Experiment 2: Testing Basic Cooperative Behavior (In Progress)
Our second experiment tests fundamental cooperative behavior between AI agents in a Minecraft environment. We've created a controlled setup with two agents (various combinations of O3mini and O3) near an iron deposit that yields 3x resources when mined cooperatively. We're measuring if agents recognize cooperation opportunities, how quickly they attempt cooperation, if they maintain it once established, and their ability to communicate cooperative intentions. This validation experiment will answer whether our environment effectively incentivizes cooperation, if models understand basic cost-benefit calculations for cooperative actions, and if our reward structure is appropriate—providing essential insights for designing more complex cooperative experiments in the future.
Show Less ▼Overview
This experiment tests the fundamental assumption that language models can identify and engage in mutually beneficial actions in our Minecraft environment.
Experimental Design
We've created a simple setup where two agents are placed in an environment with:
- A single iron deposit that yields 3x resources when mined cooperatively
- Basic tools available to both agents
- Clear line of sight between agents
- No competition for other resources
We're testing three basic scenarios:
- Two O3mini agents (fast models)
- Two O3 agents (sophisticated models)
- One O3mini and one O3 agent
What We're Measuring
- Do agents recognize the opportunity for cooperation?

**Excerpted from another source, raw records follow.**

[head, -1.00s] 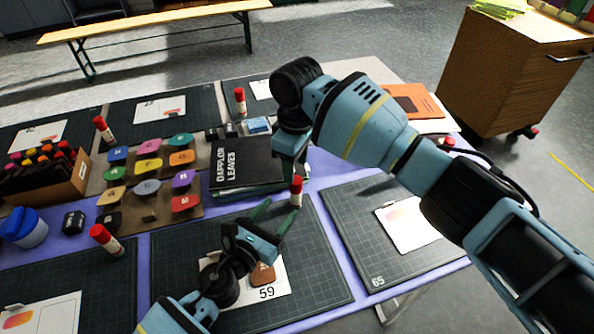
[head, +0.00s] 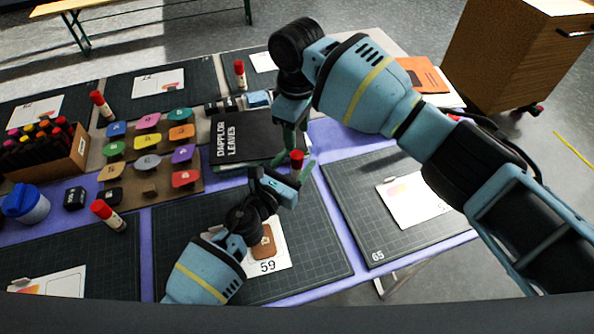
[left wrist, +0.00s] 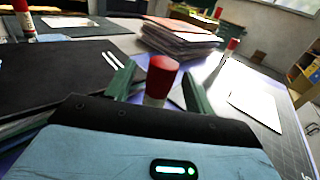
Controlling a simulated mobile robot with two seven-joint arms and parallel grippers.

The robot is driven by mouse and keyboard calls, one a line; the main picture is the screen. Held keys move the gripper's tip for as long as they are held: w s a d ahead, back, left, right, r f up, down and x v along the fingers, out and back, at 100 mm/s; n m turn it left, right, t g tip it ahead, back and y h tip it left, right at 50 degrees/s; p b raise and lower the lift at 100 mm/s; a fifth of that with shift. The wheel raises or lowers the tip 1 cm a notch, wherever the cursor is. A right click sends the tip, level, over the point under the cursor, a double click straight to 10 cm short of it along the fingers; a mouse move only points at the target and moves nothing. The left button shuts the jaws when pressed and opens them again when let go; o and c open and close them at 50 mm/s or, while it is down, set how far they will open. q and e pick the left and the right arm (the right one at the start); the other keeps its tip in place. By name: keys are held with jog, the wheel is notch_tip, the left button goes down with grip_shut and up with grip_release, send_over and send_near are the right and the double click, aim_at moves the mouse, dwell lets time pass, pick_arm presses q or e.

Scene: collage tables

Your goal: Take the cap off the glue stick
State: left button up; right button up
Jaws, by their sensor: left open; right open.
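A glue stick with a red cap (head: 297,158) stands upright beside the black book, near the top edge of the mat marked 59. My left gripper (head: 293,172) is open, with its green fingers on either side of the glue stick. In the left wrist view the red cap (left wrist: 162,72) sits between the two fingers, its white body partly hidden below by the gripper. My right gripper (head: 290,132) is open and points down just above and behind the cap. Its fingers are partly hidden, and I cannot tell whether they touch the cap.
A black book (head: 250,136) lies left of the grippers. Other red-capped glue sticks stand around, such as one at the lower left (head: 108,214). Colored pieces lie on a brown board (head: 188,205). The mat marked 65 (head: 345,215) is mostly clear.

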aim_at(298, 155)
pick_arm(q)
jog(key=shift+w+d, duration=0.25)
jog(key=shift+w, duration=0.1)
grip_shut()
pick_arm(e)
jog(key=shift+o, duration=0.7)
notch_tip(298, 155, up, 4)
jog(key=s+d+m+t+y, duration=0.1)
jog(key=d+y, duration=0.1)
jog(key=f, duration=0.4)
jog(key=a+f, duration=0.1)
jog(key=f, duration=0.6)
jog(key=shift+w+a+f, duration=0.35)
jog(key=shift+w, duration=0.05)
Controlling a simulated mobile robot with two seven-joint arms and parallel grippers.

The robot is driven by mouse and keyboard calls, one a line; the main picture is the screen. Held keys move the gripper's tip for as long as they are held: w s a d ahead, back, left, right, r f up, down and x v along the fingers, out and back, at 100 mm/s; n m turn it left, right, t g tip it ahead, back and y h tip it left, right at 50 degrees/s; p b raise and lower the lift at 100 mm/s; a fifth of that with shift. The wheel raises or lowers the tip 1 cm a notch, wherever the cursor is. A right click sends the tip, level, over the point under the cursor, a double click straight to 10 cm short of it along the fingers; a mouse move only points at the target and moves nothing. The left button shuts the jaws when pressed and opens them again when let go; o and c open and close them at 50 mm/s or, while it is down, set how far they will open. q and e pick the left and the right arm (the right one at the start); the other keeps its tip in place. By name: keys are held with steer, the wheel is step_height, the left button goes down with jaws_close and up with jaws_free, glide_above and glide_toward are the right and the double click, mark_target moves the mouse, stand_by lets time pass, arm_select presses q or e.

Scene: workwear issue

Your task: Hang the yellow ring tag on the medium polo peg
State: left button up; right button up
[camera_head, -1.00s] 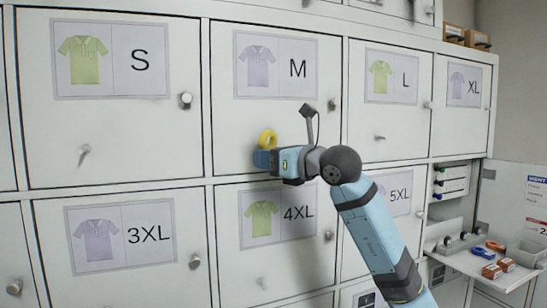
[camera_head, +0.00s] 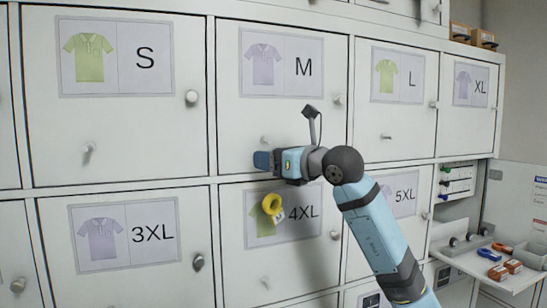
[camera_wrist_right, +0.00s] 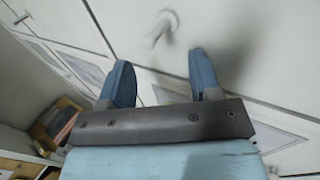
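The yellow ring tag (camera_head: 271,207) shows in the head view in front of the green shirt picture on the 4XL door, below my right gripper (camera_head: 264,160) and apart from it. Nothing visible holds the ring up. The medium polo peg (camera_head: 265,140) sticks out bare from the M door (camera_head: 235,130), just above the gripper. In the right wrist view the fingers (camera_wrist_right: 162,78) are spread with nothing between them, and a blurred peg (camera_wrist_right: 163,28) shows beyond them. The ring does not show there. My left gripper is out of view.
Other locker doors surround it, such as S (camera_head: 120,125), L (camera_head: 405,130) and 3XL (camera_head: 120,260), with pegs and knobs sticking out. A shelf (camera_head: 480,265) at the right holds small boxes and coloured items. My right arm covers part of the lower doors.

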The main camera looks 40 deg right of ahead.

- How long does it take for agents to attempt cooperation?
- Do agents maintain cooperation once established?
- Are agents able to communicate their intentions to cooperate?
Early Questions to Answer
- Can our environment effectively incentivize cooperation?
- Do our models understand basic cost-benefit calculations for cooperative actions?
- Is our reward structure for cooperation appropriate?
This simple validation will help us design more complex cooperative experiments in the future, assuming we see basic cooperative behavior emerge.